Mais il y a une autre raison, selon M. Monaldi : les Américains "pensent que dans le passé cela n'a pas été efficace pour amener le gouvernement vénézuélien à négocier".
Liens étroits entre Russie et Venezuela
D'autres variables sont aussi en jeu. L'espace laissé par la compagnie pétrolière américaine Chevron pourrait être occupé par la Russie ou la Chine, prompts à profiter de la manne pétrolière dans ce pays qui possède les plus grandes réserves estimées de pétrole au monde.
La Russie et le Venezuela entretiennent des relations étroites, et le président Vladimir Poutine a invité M. Maduro au sommet du bloc des pays émergents des Brics, prévu en octobre dans la ville russe de Kazan.

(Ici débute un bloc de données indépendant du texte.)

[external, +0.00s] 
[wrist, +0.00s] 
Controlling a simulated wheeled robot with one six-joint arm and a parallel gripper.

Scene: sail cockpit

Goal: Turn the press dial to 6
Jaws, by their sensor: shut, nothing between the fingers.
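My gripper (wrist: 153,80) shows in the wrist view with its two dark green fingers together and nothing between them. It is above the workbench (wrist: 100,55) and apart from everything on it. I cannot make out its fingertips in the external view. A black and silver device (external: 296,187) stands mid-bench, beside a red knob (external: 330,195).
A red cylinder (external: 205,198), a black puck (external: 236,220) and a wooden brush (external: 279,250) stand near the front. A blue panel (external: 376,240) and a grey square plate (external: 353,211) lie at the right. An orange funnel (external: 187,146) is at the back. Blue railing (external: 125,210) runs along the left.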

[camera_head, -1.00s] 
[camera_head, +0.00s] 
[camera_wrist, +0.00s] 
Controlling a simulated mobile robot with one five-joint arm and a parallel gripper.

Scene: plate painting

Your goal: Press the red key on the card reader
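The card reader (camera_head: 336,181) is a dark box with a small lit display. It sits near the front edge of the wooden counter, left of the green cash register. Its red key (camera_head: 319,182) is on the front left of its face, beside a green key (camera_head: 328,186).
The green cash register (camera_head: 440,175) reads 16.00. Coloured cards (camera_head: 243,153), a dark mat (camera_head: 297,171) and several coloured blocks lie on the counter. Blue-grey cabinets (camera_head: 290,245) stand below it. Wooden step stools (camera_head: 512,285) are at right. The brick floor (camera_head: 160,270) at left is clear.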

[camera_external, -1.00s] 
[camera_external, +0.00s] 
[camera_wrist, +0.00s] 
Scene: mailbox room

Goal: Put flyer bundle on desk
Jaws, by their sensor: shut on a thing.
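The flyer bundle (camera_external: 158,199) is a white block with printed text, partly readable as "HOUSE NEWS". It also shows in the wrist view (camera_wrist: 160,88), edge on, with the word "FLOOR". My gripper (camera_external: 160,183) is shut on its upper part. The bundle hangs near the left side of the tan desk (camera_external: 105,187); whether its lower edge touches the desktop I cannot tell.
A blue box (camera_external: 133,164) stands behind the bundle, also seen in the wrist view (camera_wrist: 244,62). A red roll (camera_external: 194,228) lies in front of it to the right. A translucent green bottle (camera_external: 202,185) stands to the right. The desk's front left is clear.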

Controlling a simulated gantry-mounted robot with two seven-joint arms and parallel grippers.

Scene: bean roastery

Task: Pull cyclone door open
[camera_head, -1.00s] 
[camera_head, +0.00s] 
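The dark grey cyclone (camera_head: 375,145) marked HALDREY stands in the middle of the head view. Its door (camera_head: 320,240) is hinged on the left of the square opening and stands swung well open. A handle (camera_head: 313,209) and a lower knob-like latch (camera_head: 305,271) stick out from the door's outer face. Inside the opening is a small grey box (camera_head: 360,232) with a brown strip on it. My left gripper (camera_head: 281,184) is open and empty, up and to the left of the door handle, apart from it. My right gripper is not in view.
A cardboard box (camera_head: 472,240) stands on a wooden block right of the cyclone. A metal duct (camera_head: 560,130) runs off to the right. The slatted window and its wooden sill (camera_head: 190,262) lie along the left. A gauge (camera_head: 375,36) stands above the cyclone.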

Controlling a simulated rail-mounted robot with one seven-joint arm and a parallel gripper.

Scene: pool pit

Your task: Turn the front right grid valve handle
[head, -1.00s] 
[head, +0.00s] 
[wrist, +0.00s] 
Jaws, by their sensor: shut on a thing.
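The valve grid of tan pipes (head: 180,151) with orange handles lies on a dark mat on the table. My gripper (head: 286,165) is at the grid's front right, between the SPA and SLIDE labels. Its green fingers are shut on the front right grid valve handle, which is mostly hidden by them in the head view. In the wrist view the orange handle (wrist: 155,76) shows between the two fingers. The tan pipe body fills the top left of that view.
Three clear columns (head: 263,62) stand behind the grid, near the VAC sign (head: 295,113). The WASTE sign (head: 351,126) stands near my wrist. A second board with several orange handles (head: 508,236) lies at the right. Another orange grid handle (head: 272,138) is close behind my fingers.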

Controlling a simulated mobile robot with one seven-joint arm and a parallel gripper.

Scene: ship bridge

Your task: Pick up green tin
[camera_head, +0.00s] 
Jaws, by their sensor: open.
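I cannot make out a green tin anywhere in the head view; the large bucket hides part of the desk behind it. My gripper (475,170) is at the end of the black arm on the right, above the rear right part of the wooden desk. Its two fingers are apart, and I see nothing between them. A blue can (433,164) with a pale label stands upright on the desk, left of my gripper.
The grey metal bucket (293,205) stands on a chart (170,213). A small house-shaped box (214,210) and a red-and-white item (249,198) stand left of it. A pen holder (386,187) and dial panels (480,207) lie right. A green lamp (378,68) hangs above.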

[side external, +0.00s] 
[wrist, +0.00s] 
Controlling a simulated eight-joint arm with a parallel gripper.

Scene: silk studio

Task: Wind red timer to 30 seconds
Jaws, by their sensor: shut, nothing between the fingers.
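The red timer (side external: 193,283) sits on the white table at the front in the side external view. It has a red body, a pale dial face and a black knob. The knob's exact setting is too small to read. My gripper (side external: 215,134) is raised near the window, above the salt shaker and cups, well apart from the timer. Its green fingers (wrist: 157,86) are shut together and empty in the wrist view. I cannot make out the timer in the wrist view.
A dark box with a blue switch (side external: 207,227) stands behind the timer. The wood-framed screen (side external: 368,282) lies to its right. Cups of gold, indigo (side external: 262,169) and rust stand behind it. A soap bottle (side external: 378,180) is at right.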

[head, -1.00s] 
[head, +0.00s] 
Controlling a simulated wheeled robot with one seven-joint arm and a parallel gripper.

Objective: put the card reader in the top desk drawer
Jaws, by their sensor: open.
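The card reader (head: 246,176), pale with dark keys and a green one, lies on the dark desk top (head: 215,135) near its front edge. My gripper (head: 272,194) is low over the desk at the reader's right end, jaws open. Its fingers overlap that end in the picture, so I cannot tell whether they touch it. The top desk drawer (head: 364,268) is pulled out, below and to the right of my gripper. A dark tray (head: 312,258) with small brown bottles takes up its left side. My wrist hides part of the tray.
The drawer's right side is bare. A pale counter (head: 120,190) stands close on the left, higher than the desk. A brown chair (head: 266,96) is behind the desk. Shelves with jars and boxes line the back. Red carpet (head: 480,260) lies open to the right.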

À Washington, la prudence est de fait de mise. Des responsables américains reconnaissent en privé que leur marge de manoeuvre pour changer le cours des choses reste limitée, même s'ils disent disposer encore d'"une série d'options".
"Nous suivons de très près les développements politiques et économiques au Venezuela et nous nous engageons à calibrer notre politique de sanctions de manière appropriée en réponse à la fois aux faits sur le terrain et aux intérêts nationaux plus larges des États-Unis", a déclaré à des journalistes jeudi un responsable sous couvert d'anonymat.
Attendre le résultat de l'élection présidentielle le 5 novembre
En attendant, des élus font pression. Le président de la commission judiciaire du Sénat, le démocrate Dick Durbin, a présenté cette semaine une proposition de loi visant à mettre fin à "toute coopération pétrolière" avec le Venezuela. "Le régime de Maduro s'accroche au pouvoir grâce aux revenus du pétrole avec l'implication des États-Unis", a-t-il dit.
Et dans un récent éditorial, le quotidien Washington Post a estimé que "les États-Unis et leurs alliés peuvent et doivent imposer de nouvelles sanctions sévères, ciblant la bouée de sauvetage économique que M. Maduro tire de la production de pétrole".
L'expert Francisco Monaldi en doute cependant, estimant devoir attendre le résultat de la présidentielle du 5 novembre.
Il pourrait y avoir "une nouvelle politique, surtout si Trump gagne", ajoute-t-il cependant. L'ancien président avait imposé en 2019 une batterie de sanctions au pays caribéen, dont un embargo sur le pétrole et le gaz, pour tenter d'évincer du pouvoir le président Maduro, sans succès.